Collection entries
---+---

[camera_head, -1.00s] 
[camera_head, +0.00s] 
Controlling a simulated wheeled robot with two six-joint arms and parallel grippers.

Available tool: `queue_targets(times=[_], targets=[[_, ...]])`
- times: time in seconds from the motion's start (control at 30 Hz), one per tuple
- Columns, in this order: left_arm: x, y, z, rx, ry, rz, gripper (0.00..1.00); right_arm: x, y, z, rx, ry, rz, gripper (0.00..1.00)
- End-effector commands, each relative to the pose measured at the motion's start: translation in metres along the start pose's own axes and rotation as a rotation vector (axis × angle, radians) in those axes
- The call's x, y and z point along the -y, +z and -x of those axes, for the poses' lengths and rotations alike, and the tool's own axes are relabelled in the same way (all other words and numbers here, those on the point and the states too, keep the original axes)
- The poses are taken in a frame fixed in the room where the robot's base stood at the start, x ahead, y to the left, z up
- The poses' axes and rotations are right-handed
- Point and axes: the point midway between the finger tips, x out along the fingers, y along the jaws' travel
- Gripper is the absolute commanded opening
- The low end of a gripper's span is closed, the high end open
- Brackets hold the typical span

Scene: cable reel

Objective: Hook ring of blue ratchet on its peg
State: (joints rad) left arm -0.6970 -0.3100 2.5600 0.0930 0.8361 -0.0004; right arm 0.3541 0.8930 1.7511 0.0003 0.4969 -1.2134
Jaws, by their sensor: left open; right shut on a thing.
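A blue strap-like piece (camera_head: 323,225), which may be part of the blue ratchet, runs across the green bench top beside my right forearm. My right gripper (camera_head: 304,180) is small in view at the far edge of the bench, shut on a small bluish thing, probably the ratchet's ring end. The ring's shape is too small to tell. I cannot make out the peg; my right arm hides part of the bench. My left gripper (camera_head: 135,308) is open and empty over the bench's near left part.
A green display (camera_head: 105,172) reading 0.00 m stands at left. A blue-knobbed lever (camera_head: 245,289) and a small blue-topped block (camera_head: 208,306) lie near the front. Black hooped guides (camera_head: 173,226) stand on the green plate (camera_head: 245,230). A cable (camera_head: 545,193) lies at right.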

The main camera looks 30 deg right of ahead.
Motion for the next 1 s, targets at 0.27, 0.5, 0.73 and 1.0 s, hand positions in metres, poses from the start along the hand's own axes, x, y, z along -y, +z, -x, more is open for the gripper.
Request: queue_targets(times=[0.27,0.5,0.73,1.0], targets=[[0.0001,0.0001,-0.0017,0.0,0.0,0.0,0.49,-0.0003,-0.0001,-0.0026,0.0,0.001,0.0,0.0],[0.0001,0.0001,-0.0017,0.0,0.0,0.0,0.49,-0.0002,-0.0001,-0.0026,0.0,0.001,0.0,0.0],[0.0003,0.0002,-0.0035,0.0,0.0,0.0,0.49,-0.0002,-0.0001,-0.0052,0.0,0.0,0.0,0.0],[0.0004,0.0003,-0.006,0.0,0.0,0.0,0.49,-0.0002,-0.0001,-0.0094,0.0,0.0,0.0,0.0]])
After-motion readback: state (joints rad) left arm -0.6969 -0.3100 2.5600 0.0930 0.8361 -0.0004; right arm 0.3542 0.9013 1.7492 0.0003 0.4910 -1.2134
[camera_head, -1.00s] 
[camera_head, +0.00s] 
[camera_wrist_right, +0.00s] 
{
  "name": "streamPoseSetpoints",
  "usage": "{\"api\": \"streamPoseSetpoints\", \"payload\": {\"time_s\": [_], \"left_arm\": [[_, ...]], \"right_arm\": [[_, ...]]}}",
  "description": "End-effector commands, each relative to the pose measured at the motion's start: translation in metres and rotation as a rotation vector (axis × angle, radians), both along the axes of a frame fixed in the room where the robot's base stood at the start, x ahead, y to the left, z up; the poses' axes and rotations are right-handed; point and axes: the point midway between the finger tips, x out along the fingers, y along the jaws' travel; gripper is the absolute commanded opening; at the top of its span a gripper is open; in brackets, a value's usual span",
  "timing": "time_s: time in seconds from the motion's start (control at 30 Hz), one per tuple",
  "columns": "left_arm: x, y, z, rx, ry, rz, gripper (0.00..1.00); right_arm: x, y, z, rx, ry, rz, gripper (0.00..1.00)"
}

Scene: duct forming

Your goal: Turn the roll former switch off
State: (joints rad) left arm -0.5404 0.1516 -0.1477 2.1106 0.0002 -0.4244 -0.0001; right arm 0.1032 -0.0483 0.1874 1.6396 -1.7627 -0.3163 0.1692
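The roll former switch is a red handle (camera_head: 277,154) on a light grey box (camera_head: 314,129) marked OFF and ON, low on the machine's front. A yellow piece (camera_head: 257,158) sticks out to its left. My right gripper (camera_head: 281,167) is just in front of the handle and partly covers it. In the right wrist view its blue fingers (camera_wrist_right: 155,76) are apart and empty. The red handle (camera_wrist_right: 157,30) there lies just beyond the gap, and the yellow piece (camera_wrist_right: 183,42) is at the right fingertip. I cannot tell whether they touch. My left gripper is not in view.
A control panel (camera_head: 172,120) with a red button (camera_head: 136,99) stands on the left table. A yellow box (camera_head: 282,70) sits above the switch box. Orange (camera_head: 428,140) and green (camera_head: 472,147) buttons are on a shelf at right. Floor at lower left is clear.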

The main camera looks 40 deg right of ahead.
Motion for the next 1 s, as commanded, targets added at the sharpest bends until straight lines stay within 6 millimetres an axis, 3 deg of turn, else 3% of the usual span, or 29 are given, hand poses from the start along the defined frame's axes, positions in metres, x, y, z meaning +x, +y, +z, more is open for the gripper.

---+---

**WRITTEN REQUEST:** Go through the material and select each line with the string "main" in it.

**THE RESPONSE:**
The main camera looks 30 deg right of ahead.
The main camera looks 40 deg right of ahead.

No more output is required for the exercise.